The infamous Yulin dog meat festival in Guangxi province, China, opened today. Yulin celebrates summer solstice with its annual dog-eating festival. According to Chinese folk beliefs, eating dog meat will bring good luck and health. Some also believe that dog meat will ward off heat in summer month.
Around 10,000 dogs are expected to be killed and eaten during this controversial 10-day festival. As expected, the festival has drawn much international attention and controversy, with millions of petitioners and several international celebrities rallying against it.
However, I find this outrage superficial.
Let’s take a look at the some of the more popular arguments against the eating of dogs.
It is cruel!
Critics of the Yulin dog meat festival argue that the dogs are treated inhumanely. They are cramped into tiny cages, and given little food and water. And apparently, many of the dogs are beaten and boiled alive because there is a belief that the more frightened the dogs, the tastier the meat.
This is indeed a legit concern. But most of those who make such arguments aren’t vegan and vegetarians. They will get angry at the consumption of dog meat at one moment, but wouldn’t bat an eyelid when they happily chomping down their fried chicken at the next moment. Fried chicken which came from chicken that were reared in horrible conditions as well.
I think you get the message.
And if the inhumane treatment of dogs in the dog meat trade is the issue here, will the consumption of dog meat be ok if the dogs are reared and killed humanely?
Dogs are intelligent and sentinel creatures!

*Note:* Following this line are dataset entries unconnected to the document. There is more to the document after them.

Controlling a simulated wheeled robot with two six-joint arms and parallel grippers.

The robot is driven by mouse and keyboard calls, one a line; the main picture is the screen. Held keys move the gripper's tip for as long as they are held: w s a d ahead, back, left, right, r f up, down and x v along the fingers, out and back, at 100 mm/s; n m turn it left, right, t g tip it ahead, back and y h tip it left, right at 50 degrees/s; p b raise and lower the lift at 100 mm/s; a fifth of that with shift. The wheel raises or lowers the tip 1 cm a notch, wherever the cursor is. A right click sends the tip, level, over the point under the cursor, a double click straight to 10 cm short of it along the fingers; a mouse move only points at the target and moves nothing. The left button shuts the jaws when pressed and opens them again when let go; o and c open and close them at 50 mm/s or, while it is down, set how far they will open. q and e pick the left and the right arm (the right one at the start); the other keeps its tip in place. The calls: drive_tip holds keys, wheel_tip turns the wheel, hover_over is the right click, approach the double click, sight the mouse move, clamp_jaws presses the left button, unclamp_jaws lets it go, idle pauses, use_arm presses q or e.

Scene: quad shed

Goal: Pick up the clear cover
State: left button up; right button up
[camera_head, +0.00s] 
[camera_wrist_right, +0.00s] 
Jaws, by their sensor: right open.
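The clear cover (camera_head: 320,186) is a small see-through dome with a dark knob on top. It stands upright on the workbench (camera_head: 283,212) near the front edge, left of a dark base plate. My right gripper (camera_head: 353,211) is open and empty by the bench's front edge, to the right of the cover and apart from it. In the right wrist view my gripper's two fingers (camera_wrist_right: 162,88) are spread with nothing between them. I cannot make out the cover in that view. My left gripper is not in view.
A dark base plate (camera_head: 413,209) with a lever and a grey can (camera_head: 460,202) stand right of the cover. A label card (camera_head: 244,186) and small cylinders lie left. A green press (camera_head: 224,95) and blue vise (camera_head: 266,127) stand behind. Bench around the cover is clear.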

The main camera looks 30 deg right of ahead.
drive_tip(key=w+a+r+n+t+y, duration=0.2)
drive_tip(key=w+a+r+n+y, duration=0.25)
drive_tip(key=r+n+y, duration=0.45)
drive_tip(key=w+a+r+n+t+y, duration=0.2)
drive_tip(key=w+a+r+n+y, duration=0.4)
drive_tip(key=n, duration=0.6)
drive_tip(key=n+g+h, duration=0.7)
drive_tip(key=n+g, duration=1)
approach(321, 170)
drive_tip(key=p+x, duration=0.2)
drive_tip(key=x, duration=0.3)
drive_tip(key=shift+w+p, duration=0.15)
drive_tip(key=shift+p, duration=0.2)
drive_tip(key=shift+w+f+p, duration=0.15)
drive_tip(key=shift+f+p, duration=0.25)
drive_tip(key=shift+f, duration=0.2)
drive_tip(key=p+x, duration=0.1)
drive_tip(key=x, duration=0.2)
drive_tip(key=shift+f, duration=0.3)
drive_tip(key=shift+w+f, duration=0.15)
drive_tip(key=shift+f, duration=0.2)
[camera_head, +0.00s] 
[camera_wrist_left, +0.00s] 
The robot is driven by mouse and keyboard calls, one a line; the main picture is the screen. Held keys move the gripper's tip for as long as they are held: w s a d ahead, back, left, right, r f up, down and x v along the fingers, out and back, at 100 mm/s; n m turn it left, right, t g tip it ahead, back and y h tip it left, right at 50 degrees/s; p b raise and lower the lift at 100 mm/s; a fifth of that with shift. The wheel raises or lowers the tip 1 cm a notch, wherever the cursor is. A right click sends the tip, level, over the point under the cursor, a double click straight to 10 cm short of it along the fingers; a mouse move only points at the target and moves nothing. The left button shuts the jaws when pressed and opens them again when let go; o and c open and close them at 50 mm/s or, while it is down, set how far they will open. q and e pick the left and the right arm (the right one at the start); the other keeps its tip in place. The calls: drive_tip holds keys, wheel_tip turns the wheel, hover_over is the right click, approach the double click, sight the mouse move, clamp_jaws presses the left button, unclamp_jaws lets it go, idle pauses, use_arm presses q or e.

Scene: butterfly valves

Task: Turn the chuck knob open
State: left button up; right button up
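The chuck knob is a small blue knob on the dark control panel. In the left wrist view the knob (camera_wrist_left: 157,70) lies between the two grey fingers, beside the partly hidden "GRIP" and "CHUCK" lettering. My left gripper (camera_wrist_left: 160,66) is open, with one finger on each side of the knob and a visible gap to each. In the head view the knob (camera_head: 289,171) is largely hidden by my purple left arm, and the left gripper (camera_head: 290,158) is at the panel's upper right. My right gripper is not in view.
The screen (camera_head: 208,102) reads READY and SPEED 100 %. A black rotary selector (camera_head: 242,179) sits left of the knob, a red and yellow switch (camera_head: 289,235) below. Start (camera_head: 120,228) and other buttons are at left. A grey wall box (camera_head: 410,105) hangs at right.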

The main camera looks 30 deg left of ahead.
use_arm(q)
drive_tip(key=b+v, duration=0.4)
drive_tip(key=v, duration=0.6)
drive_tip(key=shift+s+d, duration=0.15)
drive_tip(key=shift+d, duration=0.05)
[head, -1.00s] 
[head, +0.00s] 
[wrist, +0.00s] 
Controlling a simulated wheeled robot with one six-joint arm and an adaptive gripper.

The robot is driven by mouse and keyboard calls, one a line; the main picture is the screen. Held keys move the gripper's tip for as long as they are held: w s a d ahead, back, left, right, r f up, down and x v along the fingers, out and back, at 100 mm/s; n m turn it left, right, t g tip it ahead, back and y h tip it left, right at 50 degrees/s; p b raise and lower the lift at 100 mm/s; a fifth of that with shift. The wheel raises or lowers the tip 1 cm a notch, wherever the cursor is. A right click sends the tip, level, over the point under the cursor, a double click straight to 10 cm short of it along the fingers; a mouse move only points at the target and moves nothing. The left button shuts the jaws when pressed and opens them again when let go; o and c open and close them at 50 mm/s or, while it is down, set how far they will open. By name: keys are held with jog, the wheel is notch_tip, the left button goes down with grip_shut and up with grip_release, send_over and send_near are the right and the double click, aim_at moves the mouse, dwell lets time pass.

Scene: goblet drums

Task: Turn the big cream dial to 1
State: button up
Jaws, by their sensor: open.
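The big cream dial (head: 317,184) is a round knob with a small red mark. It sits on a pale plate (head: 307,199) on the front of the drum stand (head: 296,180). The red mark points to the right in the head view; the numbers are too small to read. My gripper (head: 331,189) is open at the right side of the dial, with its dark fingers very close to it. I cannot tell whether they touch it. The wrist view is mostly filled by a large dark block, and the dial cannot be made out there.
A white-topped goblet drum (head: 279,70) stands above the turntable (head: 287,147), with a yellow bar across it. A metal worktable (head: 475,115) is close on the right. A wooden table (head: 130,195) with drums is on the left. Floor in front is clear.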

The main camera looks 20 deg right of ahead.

Yeah, I’m sure they are. But so is Percy the Pig. In fact, pigs outperform 3 year-old human children on cognition tests and are smarter than any domestic animal, and animal experts consider them to be more trainable than dogs.
But hey, Percy the Pig makes tasty bacon. So who cares whether Percy is intelligent or not, right?
But dogs are so cute!
I don’t even want to dignify this non-argument with an answer.
Dog is man’s best friend!
This argument has some merit. It suggests that humans’ relationship with a particular animal determines whether it should be eaten or not. And the dog, given its special relationship with humans since time immemorial, has a special status.
So yes, this argument will probably resonate with dog-lovers, but what about those who dislike dogs and don’t think that dogs deserve some kind of special status?
And I don’t think that Hindus go around condemning and criticising the Brits for eating their Sunday Roast despite the sacred nature of cows in their society.
Personally, as a dog lover and dog owner, I wouldn’t eat dog meat. That is a personal choice. But I don’t think it gives me the right to criticise and condemn others for eating dogs – there is no moral high ground that I can stand on since I am not a vegetarian. Doing so makes me a hypocrite, and I don’t want to be one.
I know it is fashionable to jump onto a bandwagon and support certain “hip” causes, but let’s make a more concerted effort to think twice about our own positions before picking a side, shall we?